● **Instructions for the task**:
Your answer should consist solely of the lines from the one with "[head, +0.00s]" through the one with "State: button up", copied exactly, endpoints included.

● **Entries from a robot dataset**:
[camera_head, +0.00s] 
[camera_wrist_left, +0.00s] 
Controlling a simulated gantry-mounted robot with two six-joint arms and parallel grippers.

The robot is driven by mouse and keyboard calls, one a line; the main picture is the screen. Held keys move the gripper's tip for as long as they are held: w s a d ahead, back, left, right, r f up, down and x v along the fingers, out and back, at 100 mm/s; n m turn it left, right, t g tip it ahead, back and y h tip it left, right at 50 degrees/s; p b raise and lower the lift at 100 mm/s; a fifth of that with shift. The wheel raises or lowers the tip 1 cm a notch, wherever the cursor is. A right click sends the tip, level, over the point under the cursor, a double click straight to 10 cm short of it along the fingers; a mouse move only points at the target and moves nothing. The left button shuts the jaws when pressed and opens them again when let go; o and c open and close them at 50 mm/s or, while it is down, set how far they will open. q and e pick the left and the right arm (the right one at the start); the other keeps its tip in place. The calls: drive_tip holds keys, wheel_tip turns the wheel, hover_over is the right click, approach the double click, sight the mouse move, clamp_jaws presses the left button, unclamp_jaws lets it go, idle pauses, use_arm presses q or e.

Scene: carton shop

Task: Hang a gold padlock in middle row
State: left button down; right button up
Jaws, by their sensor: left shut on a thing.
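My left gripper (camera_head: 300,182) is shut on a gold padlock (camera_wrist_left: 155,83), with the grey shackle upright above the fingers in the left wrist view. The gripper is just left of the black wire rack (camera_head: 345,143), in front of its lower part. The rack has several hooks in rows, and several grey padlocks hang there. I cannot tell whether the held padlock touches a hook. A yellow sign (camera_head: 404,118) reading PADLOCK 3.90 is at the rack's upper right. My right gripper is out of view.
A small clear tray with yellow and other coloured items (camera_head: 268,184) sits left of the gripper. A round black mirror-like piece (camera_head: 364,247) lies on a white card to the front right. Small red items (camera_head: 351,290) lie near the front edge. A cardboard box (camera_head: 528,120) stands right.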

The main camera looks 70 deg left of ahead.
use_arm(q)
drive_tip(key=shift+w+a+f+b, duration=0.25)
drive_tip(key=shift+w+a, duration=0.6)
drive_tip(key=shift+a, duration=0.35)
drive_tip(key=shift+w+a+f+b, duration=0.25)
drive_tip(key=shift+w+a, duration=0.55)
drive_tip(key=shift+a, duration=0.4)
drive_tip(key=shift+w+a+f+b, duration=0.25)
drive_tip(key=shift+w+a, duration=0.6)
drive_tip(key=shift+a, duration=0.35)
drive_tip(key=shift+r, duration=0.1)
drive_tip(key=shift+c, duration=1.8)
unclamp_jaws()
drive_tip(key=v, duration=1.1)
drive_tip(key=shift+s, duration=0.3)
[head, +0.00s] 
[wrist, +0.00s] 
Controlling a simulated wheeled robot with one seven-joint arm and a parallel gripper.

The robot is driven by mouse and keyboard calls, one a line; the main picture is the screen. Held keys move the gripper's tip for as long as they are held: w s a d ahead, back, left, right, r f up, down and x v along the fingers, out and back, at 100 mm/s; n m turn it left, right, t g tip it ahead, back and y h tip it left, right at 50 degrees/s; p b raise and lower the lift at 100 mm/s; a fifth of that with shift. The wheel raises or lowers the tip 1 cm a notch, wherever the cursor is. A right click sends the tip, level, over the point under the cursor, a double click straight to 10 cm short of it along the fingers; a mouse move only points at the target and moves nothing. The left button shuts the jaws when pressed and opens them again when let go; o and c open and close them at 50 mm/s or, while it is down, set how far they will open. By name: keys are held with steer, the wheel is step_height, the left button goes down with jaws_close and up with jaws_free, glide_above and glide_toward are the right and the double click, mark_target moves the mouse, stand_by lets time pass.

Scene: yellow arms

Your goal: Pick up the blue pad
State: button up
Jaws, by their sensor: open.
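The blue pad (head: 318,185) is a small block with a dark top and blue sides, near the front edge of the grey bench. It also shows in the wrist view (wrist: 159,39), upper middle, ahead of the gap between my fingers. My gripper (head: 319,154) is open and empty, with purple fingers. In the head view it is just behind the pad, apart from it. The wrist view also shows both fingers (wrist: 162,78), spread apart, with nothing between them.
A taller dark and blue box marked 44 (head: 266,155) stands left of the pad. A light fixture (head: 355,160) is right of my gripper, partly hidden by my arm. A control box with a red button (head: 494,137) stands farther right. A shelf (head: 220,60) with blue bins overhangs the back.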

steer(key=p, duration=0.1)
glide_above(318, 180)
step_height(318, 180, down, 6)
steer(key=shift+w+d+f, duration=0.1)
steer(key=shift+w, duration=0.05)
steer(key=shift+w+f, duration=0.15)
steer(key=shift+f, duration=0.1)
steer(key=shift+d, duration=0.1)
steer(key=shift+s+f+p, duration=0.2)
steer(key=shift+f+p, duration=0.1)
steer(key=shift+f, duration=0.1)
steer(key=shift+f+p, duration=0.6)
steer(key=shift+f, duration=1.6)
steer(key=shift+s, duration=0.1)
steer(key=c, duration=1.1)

● **Task output**:
[head, +0.00s] 
[wrist, +0.00s] 
Controlling a simulated wheeled robot with one seven-joint arm and a parallel gripper.

The robot is driven by mouse and keyboard calls, one a line; the main picture is the screen. Held keys move the gripper's tip for as long as they are held: w s a d ahead, back, left, right, r f up, down and x v along the fingers, out and back, at 100 mm/s; n m turn it left, right, t g tip it ahead, back and y h tip it left, right at 50 degrees/s; p b raise and lower the lift at 100 mm/s; a fifth of that with shift. The wheel raises or lowers the tip 1 cm a notch, wherever the cursor is. A right click sends the tip, level, over the point under the cursor, a double click straight to 10 cm short of it along the fingers; a mouse move only points at the target and moves nothing. The left button shuts the jaws when pressed and opens them again when let go; o and c open and close them at 50 mm/s or, while it is down, set how far they will open. By name: keys are held with steer, the wheel is step_height, the left button goes down with jaws_close and up with jaws_free, glide_above and glide_toward are the right and the double click, mark_target moves the mouse, stand_by lets time pass.

Scene: yellow arms

Your goal: Pick up the blue pad
State: button up

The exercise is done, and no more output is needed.